> _GIVEN INFORMATION_
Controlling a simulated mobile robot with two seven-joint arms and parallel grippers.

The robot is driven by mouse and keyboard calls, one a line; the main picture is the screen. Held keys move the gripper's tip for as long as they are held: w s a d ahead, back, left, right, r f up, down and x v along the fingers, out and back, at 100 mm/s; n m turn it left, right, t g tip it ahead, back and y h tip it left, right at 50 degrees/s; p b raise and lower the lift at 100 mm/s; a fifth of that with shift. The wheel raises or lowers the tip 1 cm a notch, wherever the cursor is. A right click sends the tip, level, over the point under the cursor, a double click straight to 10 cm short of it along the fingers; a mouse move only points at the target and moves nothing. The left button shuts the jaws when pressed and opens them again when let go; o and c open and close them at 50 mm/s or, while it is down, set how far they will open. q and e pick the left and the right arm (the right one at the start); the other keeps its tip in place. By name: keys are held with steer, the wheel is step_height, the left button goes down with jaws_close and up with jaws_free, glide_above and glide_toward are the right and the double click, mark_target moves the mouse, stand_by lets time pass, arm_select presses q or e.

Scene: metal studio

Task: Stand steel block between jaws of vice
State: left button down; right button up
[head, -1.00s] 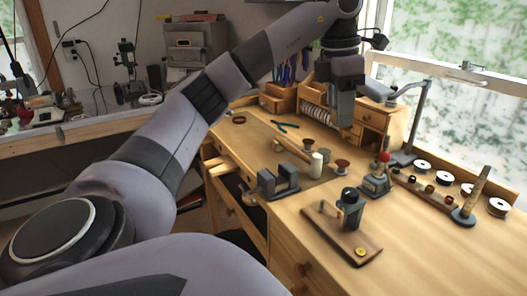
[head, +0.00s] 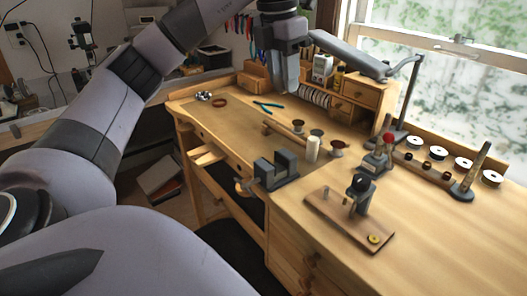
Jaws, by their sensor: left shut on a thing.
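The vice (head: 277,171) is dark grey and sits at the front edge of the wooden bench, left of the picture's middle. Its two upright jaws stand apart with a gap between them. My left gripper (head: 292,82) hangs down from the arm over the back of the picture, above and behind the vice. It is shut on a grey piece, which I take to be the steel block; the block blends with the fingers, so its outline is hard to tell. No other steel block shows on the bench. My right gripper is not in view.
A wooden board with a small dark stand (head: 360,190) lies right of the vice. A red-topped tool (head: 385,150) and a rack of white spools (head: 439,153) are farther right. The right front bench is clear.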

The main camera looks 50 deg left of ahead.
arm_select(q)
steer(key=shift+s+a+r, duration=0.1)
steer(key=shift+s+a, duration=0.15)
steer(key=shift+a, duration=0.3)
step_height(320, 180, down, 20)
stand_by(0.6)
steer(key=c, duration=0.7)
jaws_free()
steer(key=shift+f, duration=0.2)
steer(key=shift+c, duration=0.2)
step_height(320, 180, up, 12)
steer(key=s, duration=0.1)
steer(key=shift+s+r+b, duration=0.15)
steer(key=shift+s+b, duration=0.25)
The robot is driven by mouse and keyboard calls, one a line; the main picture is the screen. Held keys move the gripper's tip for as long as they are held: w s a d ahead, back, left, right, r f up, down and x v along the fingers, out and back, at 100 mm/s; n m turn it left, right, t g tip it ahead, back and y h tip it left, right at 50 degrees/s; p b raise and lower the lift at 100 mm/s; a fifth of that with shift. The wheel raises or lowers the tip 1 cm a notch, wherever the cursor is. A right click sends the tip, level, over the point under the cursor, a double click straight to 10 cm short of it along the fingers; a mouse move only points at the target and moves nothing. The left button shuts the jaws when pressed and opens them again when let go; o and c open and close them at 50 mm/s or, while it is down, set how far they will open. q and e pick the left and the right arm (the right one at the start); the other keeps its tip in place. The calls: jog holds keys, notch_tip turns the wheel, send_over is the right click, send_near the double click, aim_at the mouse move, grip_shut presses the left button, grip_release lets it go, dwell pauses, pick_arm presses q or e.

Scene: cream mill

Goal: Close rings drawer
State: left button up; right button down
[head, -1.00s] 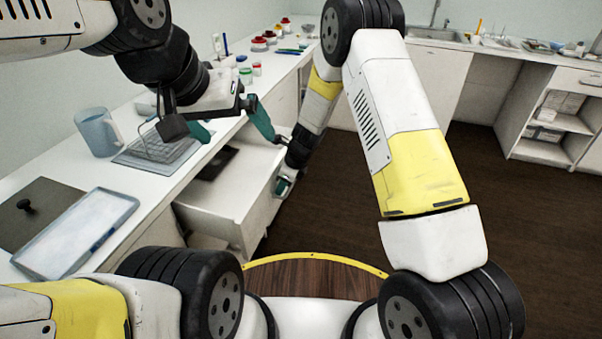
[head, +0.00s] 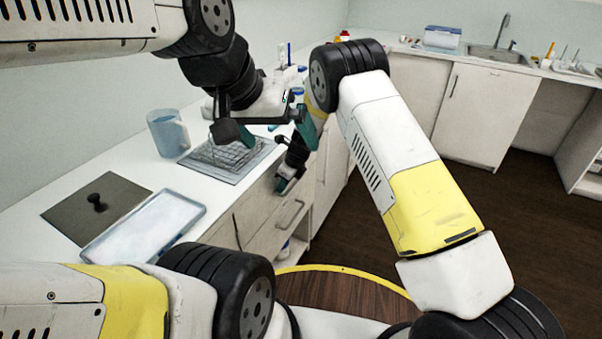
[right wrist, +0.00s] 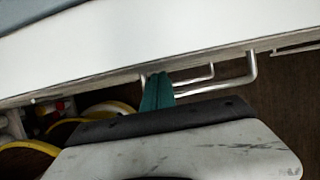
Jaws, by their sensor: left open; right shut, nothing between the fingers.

> _WHAT IS REQUIRED_
Starting at the first line of the listing, retype every line up to and including the one with "Task: Stand steel block between jaws of vice".

> _FULL RESPONSE_
Controlling a simulated mobile robot with two seven-joint arms and parallel grippers.

The robot is driven by mouse and keyboard calls, one a line; the main picture is the screen. Held keys move the gripper's tip for as long as they are held: w s a d ahead, back, left, right, r f up, down and x v along the fingers, out and back, at 100 mm/s; n m turn it left, right, t g tip it ahead, back and y h tip it left, right at 50 degrees/s; p b raise and lower the lift at 100 mm/s; a fifth of that with shift. The wheel raises or lowers the tip 1 cm a notch, wherever the cursor is. A right click sends the tip, level, over the point under the cursor, a double click straight to 10 cm short of it along the fingers; a mouse move only points at the target and moves nothing. The left button shuts the jaws when pressed and opens them again when let go; o and c open and close them at 50 mm/s or, while it is down, set how far they will open. q and e pick the left and the right arm (the right one at the start); the other keeps its tip in place. By name: keys are held with steer, the wheel is step_height, the left button goes down with jaws_close and up with jaws_free, glide_above and glide_toward are the right and the double click, mark_target moves the mouse, stand_by lets time pass, arm_select presses q or e.

Scene: metal studio

Task: Stand steel block between jaws of vice

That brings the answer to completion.